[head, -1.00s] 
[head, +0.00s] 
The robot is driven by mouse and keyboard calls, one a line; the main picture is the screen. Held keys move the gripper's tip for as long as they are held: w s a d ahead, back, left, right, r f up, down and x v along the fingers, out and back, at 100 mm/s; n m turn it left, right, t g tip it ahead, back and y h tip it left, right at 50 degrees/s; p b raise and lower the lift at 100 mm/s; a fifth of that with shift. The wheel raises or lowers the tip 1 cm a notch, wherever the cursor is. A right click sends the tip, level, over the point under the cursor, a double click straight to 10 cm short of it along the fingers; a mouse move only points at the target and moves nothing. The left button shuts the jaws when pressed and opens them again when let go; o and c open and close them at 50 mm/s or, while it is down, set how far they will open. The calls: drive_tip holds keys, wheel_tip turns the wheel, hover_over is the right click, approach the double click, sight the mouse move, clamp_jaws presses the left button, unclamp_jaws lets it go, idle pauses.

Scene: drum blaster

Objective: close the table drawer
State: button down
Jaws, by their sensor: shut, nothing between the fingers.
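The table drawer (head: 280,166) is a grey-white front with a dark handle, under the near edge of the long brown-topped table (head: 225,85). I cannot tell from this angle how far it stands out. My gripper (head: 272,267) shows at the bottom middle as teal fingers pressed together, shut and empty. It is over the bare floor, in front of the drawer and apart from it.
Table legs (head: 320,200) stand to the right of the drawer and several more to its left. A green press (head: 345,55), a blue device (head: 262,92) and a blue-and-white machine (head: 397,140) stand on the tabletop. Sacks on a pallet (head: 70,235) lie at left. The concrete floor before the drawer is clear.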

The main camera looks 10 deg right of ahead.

■ ■ ■

TASK STATEMENT:
All lines from the one containing "Objective: close the table drawer" through the final line of the listing above are to be reproduced exactly; include both and add nothing.

RESULT BELOW:
Objective: close the table drawer
State: button down
Jaws, by their sensor: shut, nothing between the fingers.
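The table drawer (head: 280,166) is a grey-white front with a dark handle, under the near edge of the long brown-topped table (head: 225,85). I cannot tell from this angle how far it stands out. My gripper (head: 272,267) shows at the bottom middle as teal fingers pressed together, shut and empty. It is over the bare floor, in front of the drawer and apart from it.
Table legs (head: 320,200) stand to the right of the drawer and several more to its left. A green press (head: 345,55), a blue device (head: 262,92) and a blue-and-white machine (head: 397,140) stand on the tabletop. Sacks on a pallet (head: 70,235) lie at left. The concrete floor before the drawer is clear.

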The main camera looks 10 deg right of ahead.

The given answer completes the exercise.